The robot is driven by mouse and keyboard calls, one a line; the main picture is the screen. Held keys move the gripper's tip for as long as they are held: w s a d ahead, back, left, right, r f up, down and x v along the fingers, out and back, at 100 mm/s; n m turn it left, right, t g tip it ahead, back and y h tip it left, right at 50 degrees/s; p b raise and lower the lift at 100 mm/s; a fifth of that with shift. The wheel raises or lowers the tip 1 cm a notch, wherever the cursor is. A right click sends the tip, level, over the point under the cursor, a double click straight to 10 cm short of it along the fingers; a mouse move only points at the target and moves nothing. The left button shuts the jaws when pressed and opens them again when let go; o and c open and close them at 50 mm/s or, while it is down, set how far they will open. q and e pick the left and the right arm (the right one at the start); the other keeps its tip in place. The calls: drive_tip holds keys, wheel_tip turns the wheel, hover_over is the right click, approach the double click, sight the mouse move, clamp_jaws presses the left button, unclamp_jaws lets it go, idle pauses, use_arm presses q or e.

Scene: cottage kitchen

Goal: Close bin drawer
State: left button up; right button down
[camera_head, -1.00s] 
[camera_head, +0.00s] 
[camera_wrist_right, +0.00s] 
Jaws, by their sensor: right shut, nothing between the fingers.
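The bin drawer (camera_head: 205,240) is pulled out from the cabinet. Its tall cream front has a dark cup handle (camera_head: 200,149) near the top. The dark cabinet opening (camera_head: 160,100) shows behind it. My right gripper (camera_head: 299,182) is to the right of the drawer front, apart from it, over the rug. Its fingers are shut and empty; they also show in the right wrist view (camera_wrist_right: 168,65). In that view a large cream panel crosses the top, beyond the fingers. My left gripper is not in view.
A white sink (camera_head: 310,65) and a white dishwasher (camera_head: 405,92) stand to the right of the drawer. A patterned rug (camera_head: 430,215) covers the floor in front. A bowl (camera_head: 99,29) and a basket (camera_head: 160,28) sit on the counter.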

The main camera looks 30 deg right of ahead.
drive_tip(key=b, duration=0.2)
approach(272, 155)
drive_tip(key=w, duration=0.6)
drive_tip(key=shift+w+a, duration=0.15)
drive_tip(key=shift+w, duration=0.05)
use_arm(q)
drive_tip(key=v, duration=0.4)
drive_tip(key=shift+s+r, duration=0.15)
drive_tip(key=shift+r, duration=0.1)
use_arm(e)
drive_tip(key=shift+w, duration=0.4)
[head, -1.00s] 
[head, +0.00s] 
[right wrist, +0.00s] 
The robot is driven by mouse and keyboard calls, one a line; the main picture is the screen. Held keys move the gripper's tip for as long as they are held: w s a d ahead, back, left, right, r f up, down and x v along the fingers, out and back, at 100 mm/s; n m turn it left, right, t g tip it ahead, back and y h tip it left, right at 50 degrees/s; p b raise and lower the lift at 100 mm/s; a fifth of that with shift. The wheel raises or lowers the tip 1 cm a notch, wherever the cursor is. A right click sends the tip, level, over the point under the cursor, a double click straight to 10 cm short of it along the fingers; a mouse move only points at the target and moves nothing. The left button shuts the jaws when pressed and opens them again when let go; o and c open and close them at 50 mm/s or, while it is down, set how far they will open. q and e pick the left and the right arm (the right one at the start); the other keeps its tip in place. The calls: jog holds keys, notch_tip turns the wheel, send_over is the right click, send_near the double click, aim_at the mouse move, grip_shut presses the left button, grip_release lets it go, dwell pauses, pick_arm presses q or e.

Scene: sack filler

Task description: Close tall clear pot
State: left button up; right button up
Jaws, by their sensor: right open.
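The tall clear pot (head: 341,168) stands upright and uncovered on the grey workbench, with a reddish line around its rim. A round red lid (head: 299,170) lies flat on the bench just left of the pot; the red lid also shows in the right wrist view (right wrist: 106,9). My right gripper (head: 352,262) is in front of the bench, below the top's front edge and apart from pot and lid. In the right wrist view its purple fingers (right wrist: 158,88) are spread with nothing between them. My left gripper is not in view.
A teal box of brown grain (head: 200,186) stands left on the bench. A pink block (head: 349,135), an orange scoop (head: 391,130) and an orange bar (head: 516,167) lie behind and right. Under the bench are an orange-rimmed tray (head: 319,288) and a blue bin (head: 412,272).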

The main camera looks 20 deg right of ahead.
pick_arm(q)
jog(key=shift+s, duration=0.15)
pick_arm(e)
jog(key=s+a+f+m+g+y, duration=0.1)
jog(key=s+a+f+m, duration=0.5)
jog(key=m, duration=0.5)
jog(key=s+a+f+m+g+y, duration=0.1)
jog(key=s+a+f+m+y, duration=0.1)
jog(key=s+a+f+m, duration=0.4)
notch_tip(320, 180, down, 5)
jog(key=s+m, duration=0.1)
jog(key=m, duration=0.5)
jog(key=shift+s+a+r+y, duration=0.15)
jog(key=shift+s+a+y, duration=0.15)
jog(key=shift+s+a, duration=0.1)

==========

Collect every line with the string "Scene" from the records, and copy each.

Scene: cottage kitchen
Scene: sack filler

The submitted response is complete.